Reproduce the listing below without changes, except that pictures are left out.

### GIVEN MATERIAL
[START]
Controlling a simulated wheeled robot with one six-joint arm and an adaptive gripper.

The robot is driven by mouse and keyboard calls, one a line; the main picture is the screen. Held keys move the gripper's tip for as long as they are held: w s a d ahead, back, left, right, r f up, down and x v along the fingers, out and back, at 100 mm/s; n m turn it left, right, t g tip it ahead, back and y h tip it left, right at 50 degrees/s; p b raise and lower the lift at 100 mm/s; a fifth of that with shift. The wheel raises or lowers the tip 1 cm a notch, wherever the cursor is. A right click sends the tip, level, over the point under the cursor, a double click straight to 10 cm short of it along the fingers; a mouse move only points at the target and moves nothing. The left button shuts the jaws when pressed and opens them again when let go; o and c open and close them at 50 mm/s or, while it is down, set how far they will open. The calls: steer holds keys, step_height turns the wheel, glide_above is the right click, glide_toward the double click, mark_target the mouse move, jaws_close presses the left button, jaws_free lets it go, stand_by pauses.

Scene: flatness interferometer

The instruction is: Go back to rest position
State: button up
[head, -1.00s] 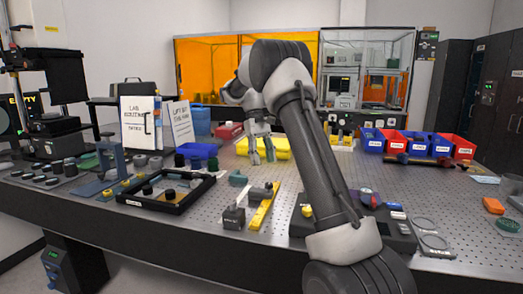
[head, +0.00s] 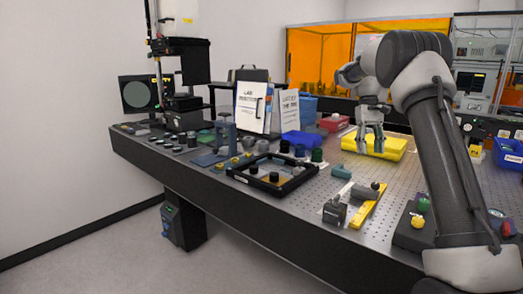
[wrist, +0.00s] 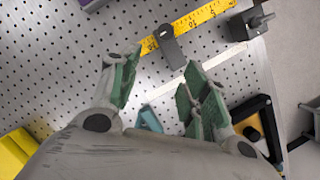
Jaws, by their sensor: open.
[END]
### THE OUTPUT
Controlling a simulated wheeled robot with one six-joint arm and an adaptive gripper.

The robot is driven by mouse and keyboard calls, one a line; the main picture is the screen. Held keys move the gripper's tip for as long as they are held: w s a d ahead, back, left, right, r f up, down and x v along the fingers, out and back, at 100 mm/s; n m turn it left, right, t g tip it ahead, back and y h tip it left, right at 50 degrees/s; p b raise and lower the lift at 100 mm/s; a fifth of that with shift. The wheel raises or lowers the tip 1 cm a notch, wherever the cursor is. A right click sends the tip, level, over the point under the cursor, a double click straight to 10 cm short of it along the fingers; a mouse move only points at the target and moves nothing. The left button shuts the jaws when pressed and opens them again when let go; o and c open and close them at 50 mm/s or, while it is down, set how far they will open. The calls: steer holds keys, step_height turns the wheel, glide_above is the right click, glide_toward the double click, mark_target the mouse move, jaws_close presses the left button, jaws_free lets it go, stand_by pauses.

Scene: flatness interferometer

The instruction is: Go back to rest position
State: button up
[head, -1.00s] 
[head, +0.00s] 
[wrist, +0.00s] 
Jaws, by their sensor: open.

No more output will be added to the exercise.